▶ [Collected data]:
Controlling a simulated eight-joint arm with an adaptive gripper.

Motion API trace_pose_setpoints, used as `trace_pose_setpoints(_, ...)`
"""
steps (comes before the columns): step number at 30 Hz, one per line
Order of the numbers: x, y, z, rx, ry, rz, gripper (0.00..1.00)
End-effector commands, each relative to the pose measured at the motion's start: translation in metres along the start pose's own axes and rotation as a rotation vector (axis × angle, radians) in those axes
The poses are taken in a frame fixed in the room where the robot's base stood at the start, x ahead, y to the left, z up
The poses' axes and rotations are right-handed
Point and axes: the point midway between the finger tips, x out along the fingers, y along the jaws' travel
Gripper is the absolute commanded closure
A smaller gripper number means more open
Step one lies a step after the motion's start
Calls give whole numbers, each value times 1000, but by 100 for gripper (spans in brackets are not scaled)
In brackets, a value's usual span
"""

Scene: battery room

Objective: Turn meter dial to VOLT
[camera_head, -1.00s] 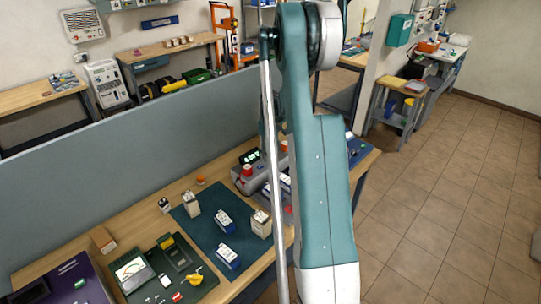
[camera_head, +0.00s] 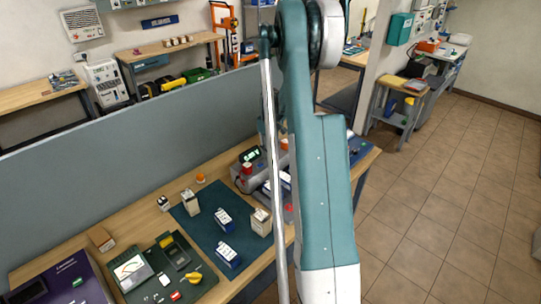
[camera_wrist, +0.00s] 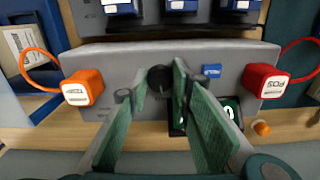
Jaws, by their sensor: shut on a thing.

▶ [What the task asks]: Leave out the pictures and print every line of the data exactly.

▶ [Task output]:
Controlling a simulated eight-joint arm with an adaptive gripper.

Motion API trace_pose_setpoints, used as `trace_pose_setpoints(_, ...)`
"""
steps (comes before the columns): step number at 30 Hz, one per line
Order of the numbers: x, y, z, rx, ry, rz, gripper (0.00..1.00)
End-effector commands, each relative to the pose measured at the motion's start: translation in metres along the start pose's own axes and rotation as a rotation vector (axis × angle, radians) in those axes
The poses are taken in a frame fixed in the room where the robot's base stood at the start, x ahead, y to the left, z up
The poses' axes and rotations are right-handed
Point and axes: the point midway between the finger tips, x out along the fingers, y along the jaws' travel
Gripper is the absolute commanded closure
A smaller gripper number means more open
Step one lies a step after the motion's start
Calls give whole numbers, each value times 1000, but by 100 for gripper (spans in brackets are not scaled)
In brackets, a value's usual span
"""

Scene: battery room

Objective: Turn meter dial to VOLT
[camera_head, -1.00s] 
[camera_head, +0.00s] 
[camera_wrist, +0.00s] 
Jaws, by their sensor: shut on a thing.

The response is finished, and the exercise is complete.